Given task
Using the material that follows, identify and copy each line with the string "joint".

Raw data
▼▼▼
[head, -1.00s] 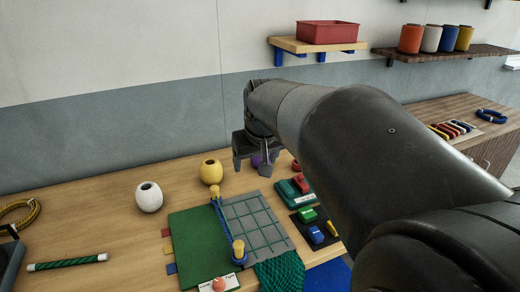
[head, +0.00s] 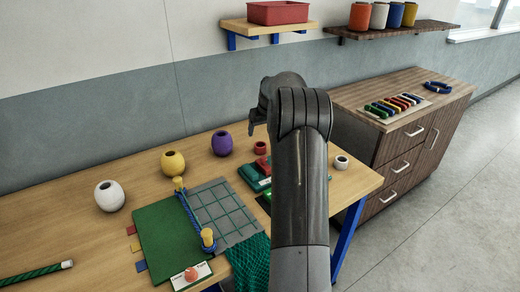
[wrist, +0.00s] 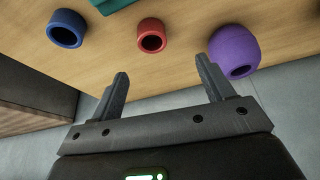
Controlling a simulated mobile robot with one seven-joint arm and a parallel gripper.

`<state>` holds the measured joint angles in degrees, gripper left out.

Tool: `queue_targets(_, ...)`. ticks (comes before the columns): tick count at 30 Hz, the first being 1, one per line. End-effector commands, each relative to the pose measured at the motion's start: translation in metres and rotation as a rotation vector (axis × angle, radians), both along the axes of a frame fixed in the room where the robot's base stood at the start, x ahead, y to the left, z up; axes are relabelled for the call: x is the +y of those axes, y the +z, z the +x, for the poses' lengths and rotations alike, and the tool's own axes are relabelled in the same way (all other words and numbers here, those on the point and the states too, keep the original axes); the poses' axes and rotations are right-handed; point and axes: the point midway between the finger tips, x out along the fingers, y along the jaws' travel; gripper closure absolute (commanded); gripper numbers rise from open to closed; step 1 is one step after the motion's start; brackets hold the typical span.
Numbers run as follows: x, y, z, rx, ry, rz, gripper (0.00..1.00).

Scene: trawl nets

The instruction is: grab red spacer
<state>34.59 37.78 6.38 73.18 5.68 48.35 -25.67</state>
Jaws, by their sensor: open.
▲▲▲
Complete answer
Controlling a simulated mobile robot with one seven-joint arm and a parallel gripper.
`<state>` holds the measured joint angles in degrees, gripper left out.

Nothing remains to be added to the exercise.